### [MATERIAL]
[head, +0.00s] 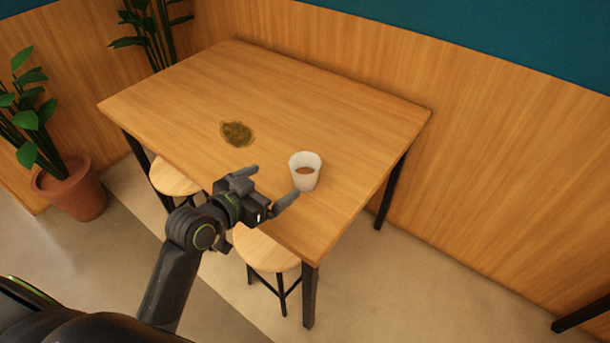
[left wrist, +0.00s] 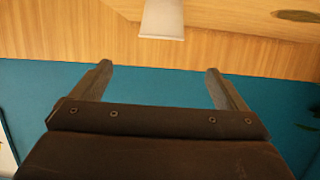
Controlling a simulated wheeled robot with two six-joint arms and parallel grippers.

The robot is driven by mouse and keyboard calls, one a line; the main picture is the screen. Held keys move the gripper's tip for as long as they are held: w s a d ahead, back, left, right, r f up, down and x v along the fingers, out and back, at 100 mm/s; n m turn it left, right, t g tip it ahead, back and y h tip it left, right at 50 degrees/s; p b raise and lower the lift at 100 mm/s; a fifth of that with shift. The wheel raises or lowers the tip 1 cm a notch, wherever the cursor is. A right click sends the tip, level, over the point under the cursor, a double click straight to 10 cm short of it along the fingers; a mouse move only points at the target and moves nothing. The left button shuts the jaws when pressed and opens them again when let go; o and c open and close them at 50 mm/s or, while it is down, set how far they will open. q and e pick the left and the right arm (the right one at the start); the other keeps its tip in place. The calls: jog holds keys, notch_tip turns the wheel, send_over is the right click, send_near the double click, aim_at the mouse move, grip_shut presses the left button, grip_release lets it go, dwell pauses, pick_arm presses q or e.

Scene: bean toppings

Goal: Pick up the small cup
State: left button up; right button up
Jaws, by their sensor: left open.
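A small white cup (head: 305,171) stands upright on the wooden table (head: 330,110), near its front right part, with something brown inside. My left gripper (head: 268,188) is open and empty, just to the left of the cup and near the table's front edge. In the left wrist view the cup (left wrist: 162,20) shows at the top, beyond the open fingers (left wrist: 160,82) and not between them. My right gripper is not in view.
A dark greenish-brown patch (head: 237,133) lies on the table left of the cup. Round stools (head: 265,250) stand under the front edge. A potted plant (head: 72,188) is at the left. Wood-panelled walls (head: 500,150) are behind and right. The back of the tabletop is clear.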

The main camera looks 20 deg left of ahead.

### [SET TASK]
Select, from the listing, all lines that include the word "main".

### [ANSWER FOR THE TASK]
The robot is driven by mouse and keyboard calls, one a line; the main picture is the screen. Held keys move the gripper's tip for as long as they are held: w s a d ahead, back, left, right, r f up, down and x v along the fingers, out and back, at 100 mm/s; n m turn it left, right, t g tip it ahead, back and y h tip it left, right at 50 degrees/s; p b raise and lower the lift at 100 mm/s; a fifth of that with shift. The wheel raises or lowers the tip 1 cm a notch, wherever the cursor is. A right click sends the tip, level, over the point under the cursor, a double click straight to 10 cm short of it along the fingers; a mouse move only points at the target and moves nothing. The left button shuts the jaws when pressed and opens them again when let go; o and c open and close them at 50 mm/s or, while it is down, set how far they will open. q and e pick the left and the right arm (the right one at the start); the other keeps its tip in place. The calls: jog holds keys, notch_tip turns the wheel, send_over is the right click, send_near the double click, aim_at the mouse move, grip_shut presses the left button, grip_release lets it go, dwell pauses, pick_arm presses q or e.
The main camera looks 20 deg left of ahead.

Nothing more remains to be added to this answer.